Qu’il vive en montagne ou au bord de l’eau, en Arctique ou encore dans le désert, l’homme de la préhistoire est étroitement lié à son milieu naturel, dont il dépend pour survivre.

Évoquer les peuples de l’eau de la préhistoire, c’est faire référence à l’eau en tant que principal environnement naturel de groupes de personnes qui, dans leur mode de vie, partagent plusieurs traits communs.Il y a plus de 6’000 ans, des populations néolithiques choisissent de s’installer sur les rives du Léman, ou sur celles des lacs de Neuchâtel, Bienne, Zurich: ce sont les fameux lacustres, désormais mieux connus du grand public grâce aux recherches archéologiques. 

À cheval sur les rives et sur l’eau, dans leurs maisons construites sur pilotis, les palafittes, ces femmes et ces hommes du Néolithique vivent d’agriculture et d’élevage, mais pas seulement; ils pratiquent aussi la chasse d’animaux sauvages et, bien sûr, la pêche. En effet, choisir l’eau comme environnement immédiat pour les villages ne signifie pas pour autant que l’arrière-pays soit délaissé: la forêt est défrichée à coups de hache polie pour établir des clairières destinées à l’agriculture et à l’élevage. Ainsi, villages lacustres et occupations terrestres se complètent dans la gestion du territoire. 

Vivre sur pilotis permet de maintenir l’habitat au sec, même installé au bord de l’eau. Les variations du niveau du lac sont alors une composante intégrée dans les choix architecturaux opérés. Occuper ce milieu humide n’est pas un geste anodin, car il nécessite la conception d’un plan d’implantation des maisons et des chemins de planches pour la circulation des personnes. 

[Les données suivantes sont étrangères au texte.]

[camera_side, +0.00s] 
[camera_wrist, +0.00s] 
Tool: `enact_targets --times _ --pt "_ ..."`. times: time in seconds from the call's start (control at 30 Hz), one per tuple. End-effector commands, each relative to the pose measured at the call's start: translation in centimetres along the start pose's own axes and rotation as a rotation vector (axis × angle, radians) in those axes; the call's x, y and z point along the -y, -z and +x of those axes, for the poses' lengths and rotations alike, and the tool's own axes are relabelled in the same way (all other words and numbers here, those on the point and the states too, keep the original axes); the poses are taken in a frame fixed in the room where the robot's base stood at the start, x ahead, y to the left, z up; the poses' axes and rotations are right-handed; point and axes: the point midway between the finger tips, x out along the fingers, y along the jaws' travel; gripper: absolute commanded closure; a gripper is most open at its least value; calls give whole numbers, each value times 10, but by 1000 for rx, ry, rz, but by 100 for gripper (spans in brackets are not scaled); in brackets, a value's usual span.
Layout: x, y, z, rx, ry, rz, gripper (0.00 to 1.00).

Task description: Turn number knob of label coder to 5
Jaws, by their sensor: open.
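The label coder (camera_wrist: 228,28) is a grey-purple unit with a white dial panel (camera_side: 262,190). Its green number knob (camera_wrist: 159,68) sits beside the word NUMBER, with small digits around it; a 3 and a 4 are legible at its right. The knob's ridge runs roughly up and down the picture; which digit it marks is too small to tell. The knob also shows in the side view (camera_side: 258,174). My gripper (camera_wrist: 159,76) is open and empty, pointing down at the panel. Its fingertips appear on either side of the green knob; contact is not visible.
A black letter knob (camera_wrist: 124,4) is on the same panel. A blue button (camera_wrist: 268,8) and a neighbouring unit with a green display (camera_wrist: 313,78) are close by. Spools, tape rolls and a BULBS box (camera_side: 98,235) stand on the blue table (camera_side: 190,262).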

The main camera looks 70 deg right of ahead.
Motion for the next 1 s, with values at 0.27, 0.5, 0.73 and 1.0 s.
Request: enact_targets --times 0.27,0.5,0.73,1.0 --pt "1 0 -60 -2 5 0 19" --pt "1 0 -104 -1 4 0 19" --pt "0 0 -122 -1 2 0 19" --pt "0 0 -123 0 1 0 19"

Mais pourquoi choisir de s’installer sur l’eau? S’agit-il d’une réponse aux changements climatiques? D’un environnement protecteur et défensif dans un climat social alors tendu? D’un lieu propice à des rituels singuliers? De raisons culturelles? Il reste difficile de répondre précisément à ces questions. 

Les fonctionnements économiques et sociaux des peuples néolithiques, qui s’identifient notamment par une production de poteries singulières, se définissent également par la gestion de la production agricole et animale. Ces activités requièrent un approvisionnement indispensable en eau potable, faisant des peuples néolithiques de véritables gestionnaires de l’eau.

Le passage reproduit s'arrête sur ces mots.